Robot state and action records
◆ ◆ ◆ ◆ ◆

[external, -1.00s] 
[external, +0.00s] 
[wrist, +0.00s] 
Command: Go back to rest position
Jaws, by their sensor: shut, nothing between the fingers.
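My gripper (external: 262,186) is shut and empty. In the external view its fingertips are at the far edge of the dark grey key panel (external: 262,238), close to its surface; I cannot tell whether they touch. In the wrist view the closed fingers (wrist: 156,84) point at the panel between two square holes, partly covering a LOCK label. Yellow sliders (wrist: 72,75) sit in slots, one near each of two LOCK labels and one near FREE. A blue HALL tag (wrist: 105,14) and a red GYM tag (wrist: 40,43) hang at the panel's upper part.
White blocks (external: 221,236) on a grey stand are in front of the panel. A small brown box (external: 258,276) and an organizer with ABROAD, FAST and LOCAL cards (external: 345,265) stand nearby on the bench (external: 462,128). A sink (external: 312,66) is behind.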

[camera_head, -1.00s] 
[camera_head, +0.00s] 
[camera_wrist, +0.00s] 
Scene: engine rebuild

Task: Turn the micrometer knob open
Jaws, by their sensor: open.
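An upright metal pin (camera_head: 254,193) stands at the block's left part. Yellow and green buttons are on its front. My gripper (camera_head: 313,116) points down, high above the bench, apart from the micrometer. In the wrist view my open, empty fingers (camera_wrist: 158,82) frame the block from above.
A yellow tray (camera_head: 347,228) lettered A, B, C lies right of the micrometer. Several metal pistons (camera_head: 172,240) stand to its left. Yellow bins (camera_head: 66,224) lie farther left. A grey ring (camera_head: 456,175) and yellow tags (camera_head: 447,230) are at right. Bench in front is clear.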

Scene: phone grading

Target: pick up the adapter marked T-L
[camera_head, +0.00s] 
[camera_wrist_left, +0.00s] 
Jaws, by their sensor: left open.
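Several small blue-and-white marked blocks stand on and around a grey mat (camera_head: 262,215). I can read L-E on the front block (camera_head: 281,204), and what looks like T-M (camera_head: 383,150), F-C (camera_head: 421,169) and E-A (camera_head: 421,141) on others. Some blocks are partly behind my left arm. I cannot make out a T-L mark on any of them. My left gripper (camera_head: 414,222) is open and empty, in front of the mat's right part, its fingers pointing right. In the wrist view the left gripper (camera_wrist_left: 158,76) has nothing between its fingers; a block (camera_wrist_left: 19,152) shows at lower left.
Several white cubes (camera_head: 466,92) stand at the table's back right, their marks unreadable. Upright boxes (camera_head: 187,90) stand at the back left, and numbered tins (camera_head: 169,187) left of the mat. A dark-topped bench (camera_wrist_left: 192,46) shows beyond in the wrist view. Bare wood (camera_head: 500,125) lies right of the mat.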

◆ ◆ ◆ ◆ ◆

Task to carry out ->
Copy, from the material, each line that holds the string "Scene".

Written solution ->
Scene: engine rebuild
Scene: phone grading

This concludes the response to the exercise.